Die weitere Handlung des Films von Regisseur Vlado Priborsky ist vorhersehbar: Sie, die gelangweilte Hausfrau Hildegard, plustert sich im pinkfarbenen Hausanzug auf. Darunter ein Hauch von nichts, was natürlich immer wieder zu großen Augen und verschämten Blicken führt. Der neue - französische - Nachbar Albert wird mit dem Callboy verwechselt und, ehe er sich´s versieht, bis auf die glänzende Boxershort ausgezogen. Endlich läutet der echte Callboy, ein Vorstadtproleten-Harald mit Zucken im Gesicht, er wird nach einem Unfall im Tigertanga in der Gemeindebauwohnung herumgeschoben, -gezerrt, -gestellt. Natürlich ist er irgendwann sehr betrunken und hat dann auch eine Zigarre in der Hand. Die beste Freundin Angelina versucht der Hausfrauen-Hildegard zu helfen, vor allem, als der gehörnte Ehemann Waldo statt in Tokio doch im zehnten Bezirk auftaucht. Ein Blumenverkäufer bringt mehr als einmal Blumen, die sammeln sich im Wohnzimmer und werden gegen Ende als Schlagstock mißbraucht. Das Abführmittel für den Waldo, die explodierende Zigarre von Harald, die (innerhalb von zehn Sekunden) in den Franzosen verliebte Angelina - und am Ende stehen auch noch die solariumverbrannten Hildegard-Eltern im Raum. Willkommen Österreich, willkommen daheim im Gemeindebau.
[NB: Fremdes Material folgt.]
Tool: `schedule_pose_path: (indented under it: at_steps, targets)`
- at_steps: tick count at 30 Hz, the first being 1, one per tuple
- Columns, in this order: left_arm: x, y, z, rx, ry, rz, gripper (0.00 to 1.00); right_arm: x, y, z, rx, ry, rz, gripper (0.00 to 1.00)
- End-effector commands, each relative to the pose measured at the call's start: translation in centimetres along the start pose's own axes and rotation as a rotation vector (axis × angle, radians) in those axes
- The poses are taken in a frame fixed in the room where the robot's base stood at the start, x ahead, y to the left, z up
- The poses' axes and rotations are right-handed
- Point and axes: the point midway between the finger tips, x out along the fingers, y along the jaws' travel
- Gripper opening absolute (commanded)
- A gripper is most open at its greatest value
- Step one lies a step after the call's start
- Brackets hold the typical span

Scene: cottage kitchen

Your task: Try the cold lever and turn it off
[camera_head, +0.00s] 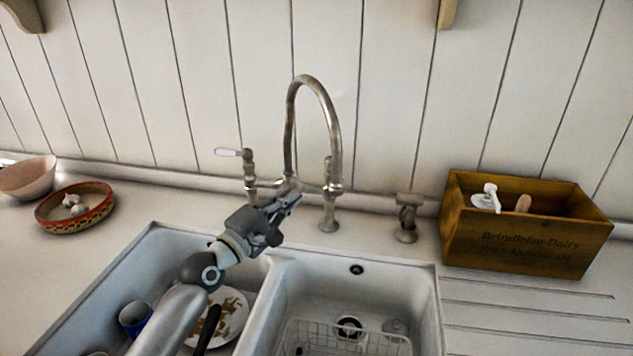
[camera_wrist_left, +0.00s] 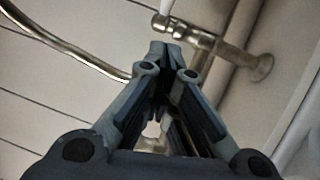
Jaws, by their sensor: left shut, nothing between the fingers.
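The steel tap (camera_head: 335,150) has a tall curved spout behind the sink. The left lever (camera_head: 228,152) has a white handle that points left. The right lever (camera_head: 328,165) is partly hidden behind the spout, so its handle position is unclear. No mark shows which lever is cold. My left gripper (camera_head: 296,197) is shut and empty, in front of the tap's bridge between the two valves. In the left wrist view the shut fingertips (camera_wrist_left: 166,48) are just below a tap valve (camera_wrist_left: 185,32); I cannot tell whether they touch. No running water shows. My right gripper is not in view.
The double sink (camera_head: 437,300) holds a wire rack (camera_head: 345,335) on the right and a plate (camera_head: 232,318) and blue mug (camera_head: 134,318) on the left. A wooden crate (camera_head: 520,250), a small steel fitting (camera_head: 407,220) and a patterned bowl (camera_head: 75,222) stand on the counter.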

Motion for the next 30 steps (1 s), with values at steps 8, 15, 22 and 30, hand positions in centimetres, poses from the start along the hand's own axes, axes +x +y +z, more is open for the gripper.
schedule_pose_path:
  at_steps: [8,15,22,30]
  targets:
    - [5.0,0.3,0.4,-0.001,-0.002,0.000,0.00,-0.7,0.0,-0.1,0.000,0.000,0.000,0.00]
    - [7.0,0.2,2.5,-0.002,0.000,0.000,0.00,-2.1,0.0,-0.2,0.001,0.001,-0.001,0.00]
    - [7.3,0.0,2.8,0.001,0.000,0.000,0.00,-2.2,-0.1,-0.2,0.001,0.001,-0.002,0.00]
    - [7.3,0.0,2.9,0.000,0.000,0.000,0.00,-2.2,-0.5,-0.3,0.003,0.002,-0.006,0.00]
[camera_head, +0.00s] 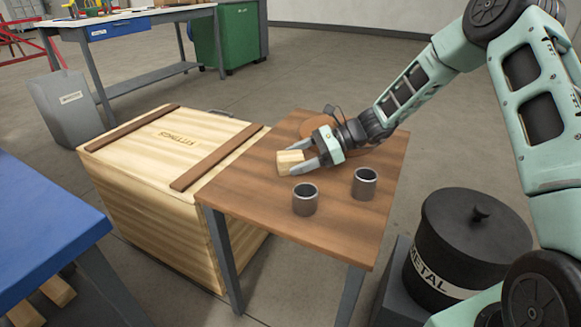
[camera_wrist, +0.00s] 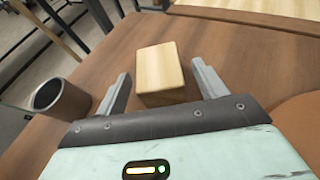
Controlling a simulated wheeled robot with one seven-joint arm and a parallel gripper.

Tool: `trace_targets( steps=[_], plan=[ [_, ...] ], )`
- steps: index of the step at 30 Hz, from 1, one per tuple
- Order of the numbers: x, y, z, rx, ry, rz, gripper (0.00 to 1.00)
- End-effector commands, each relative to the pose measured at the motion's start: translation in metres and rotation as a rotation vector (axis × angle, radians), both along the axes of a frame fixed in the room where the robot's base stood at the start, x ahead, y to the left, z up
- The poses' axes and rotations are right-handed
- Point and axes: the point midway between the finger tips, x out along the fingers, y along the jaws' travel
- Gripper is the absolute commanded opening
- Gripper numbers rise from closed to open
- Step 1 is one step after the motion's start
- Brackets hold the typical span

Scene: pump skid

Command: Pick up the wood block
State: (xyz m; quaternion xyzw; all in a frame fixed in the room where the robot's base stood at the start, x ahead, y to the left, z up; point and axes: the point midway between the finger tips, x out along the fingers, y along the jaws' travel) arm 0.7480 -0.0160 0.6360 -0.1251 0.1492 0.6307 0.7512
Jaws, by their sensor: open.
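My gripper (camera_head: 307,155) is open and low over the table. In the wrist view my gripper's two fingers (camera_wrist: 160,85) stand on either side of the block, with a gap on each side. The block lies between and slightly beyond the fingertips. The block's underside is hidden.
Two grey metal cups, one nearer (camera_head: 305,200) and one to the right (camera_head: 364,184), stand on the table in front of my gripper. A round brown thing (camera_head: 318,127) lies behind the gripper. A wooden crate (camera_head: 165,150) adjoins the table's left; a black lidded bin (camera_head: 468,245) stands right.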

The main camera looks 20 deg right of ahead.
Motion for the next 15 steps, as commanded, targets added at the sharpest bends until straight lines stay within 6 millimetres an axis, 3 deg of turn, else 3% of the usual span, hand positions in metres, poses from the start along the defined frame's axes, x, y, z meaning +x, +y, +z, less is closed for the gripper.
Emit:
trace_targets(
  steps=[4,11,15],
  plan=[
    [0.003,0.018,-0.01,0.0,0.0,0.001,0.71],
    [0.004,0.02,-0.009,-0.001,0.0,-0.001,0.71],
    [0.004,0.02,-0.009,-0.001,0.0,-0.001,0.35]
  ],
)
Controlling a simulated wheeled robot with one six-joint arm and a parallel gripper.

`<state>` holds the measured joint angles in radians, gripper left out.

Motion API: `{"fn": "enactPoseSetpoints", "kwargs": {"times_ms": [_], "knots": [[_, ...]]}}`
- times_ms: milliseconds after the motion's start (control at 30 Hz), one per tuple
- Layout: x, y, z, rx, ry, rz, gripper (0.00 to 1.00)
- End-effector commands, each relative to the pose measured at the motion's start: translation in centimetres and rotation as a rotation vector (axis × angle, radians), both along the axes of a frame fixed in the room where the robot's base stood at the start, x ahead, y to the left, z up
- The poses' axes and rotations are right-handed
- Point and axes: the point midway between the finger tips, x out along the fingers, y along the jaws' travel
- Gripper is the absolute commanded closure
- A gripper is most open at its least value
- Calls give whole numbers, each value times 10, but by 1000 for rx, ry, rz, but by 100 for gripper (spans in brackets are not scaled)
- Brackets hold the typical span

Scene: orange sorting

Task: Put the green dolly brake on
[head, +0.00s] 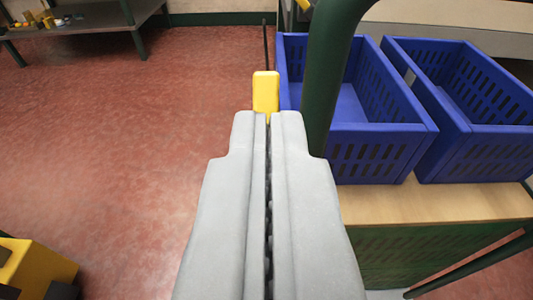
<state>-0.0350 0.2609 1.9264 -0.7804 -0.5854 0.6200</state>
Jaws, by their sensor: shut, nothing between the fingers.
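My gripper (268,118) is shut and empty in the middle of the head view, pointing away from me. A yellow block-shaped handle (265,90) shows just beyond the fingertips, with a thin dark rod (265,45) rising behind it. It may be the brake lever, but its position on or off cannot be told. The fingertips overlap its lower end in the picture; whether they touch it is unclear. To the right is a green-framed dolly or cart with a wooden top (430,204) and a thick green post (328,75) close beside my gripper.
Two blue slotted crates, the left one (375,152) and the right one (480,150), stand on the wooden top. A yellow object (40,268) is at the lower left. A grey table (95,20) with small items stands at the back left. The red floor on the left is clear.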

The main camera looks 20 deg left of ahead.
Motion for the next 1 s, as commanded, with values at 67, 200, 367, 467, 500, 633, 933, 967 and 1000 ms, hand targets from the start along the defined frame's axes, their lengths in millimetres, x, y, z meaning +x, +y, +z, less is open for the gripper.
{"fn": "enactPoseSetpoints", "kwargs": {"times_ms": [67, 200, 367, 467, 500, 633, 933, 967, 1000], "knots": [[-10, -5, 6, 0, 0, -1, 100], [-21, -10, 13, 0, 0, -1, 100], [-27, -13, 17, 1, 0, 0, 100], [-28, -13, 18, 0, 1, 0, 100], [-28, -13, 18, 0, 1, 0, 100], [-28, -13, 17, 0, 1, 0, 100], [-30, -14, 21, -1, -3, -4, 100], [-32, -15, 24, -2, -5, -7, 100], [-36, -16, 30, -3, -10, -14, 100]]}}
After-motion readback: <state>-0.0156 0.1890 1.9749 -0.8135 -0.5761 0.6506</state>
Jemand hat einmal gesagt: Ein Künstler kann einen anderen ruhig imitieren, da die Kopie nie das Original, sondern immer ein eigenständiges Werk sein wird. "Secret Services" scheint sich an Hollywood-Komödien zu orientieren und funktioniert als solche auch sehr gut: Zwischen einer Handvoll wirklich lustiger, oft auch unfreiwillig humoristisch anmutender Slapstick-ähnlicher Szenen und Sätze finden sich Witze, Scherze und Handlungen, die aus dem Handbuch "Wie mache ich eine Komödie, Teil 12" stammen könnten. Ein Sendeplatz um 18 Uhr 15 auf RTL II wäre schon drin.

 

"Secret Services" ist wie die Wohnung, in der er gedreht wurde: Man vermutet dort den Lebensmittelpunkt einer Bankangestellten, von den in Selbstfindungs-Seminaren gemalten Bildern bis hin zur Duftkerze von Ikea und den Stofftieren im ehelichen Schlafzimmer. Bei "Secret Services" ist das Klischee Programm, angefangen von den Figuren über die Ausstattung bis zur Handlung.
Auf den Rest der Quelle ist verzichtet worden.